→ DATASET CONTENT
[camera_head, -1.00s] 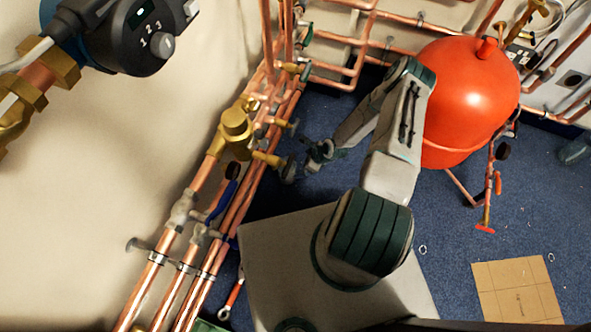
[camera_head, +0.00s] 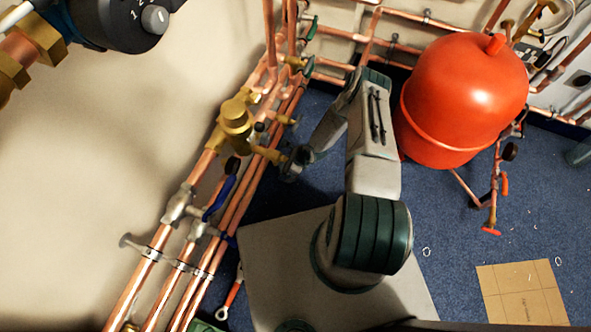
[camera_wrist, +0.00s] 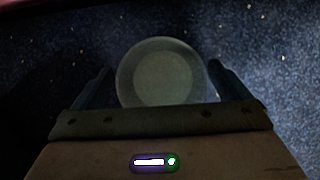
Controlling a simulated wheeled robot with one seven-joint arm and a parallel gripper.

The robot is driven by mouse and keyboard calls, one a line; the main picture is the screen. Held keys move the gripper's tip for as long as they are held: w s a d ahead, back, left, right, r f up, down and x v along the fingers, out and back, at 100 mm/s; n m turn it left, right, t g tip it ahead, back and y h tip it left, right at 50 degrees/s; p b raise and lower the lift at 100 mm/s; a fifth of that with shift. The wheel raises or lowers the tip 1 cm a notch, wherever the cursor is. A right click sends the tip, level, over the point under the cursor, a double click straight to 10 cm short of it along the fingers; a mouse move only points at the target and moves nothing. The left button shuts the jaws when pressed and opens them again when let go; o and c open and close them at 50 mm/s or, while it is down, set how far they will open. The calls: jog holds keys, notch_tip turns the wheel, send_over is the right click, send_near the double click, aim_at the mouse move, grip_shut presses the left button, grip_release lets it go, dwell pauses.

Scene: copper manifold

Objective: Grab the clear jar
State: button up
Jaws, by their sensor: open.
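The clear jar (camera_wrist: 158,72) shows in the wrist view as a round, see-through shape with a pale rim, above the dark blue carpet. It lies between the two dark fingers of my gripper (camera_wrist: 160,66), which are spread apart with one on each side. I cannot tell whether either finger touches it. In the head view my gripper (camera_head: 294,162) is beside the copper pipes, and no jar can be made out there. A see-through container (camera_head: 579,152) stands at the right edge of the head view; I cannot tell whether it is the same jar.
Copper pipes with brass valves (camera_head: 237,117) run along the wall close left of my gripper. A red tank (camera_head: 465,95) stands right of my arm. A cardboard piece (camera_head: 522,292) lies on the blue carpet (camera_head: 450,225), which is largely clear at right.

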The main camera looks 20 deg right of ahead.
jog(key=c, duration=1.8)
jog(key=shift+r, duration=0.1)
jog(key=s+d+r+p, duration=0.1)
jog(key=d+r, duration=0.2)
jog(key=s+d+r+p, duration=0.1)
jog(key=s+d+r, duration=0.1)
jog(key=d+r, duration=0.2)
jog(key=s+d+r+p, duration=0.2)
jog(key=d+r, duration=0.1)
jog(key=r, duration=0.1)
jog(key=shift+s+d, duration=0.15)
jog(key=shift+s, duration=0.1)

→ THE EXERCISE
Copy all lines from the data that hold the word "robot".

→ RESPONSE TO THE EXERCISE
Controlling a simulated wheeled robot with one seven-joint arm and a parallel gripper.
The robot is driven by mouse and keyboard calls, one a line; the main picture is the screen. Held keys move the gripper's tip for as long as they are held: w s a d ahead, back, left, right, r f up, down and x v along the fingers, out and back, at 100 mm/s; n m turn it left, right, t g tip it ahead, back and y h tip it left, right at 50 degrees/s; p b raise and lower the lift at 100 mm/s; a fifth of that with shift. The wheel raises or lowers the tip 1 cm a notch, wherever the cursor is. A right click sends the tip, level, over the point under the cursor, a double click straight to 10 cm short of it along the fingers; a mouse move only points at the target and moves nothing. The left button shuts the jaws when pressed and opens them again when let go; o and c open and close them at 50 mm/s or, while it is down, set how far they will open. The calls: jog holds keys, notch_tip turns the wheel, send_over is the right click, send_near the double click, aim_at the mouse move, grip_shut presses the left button, grip_release lets it go, dwell pauses.

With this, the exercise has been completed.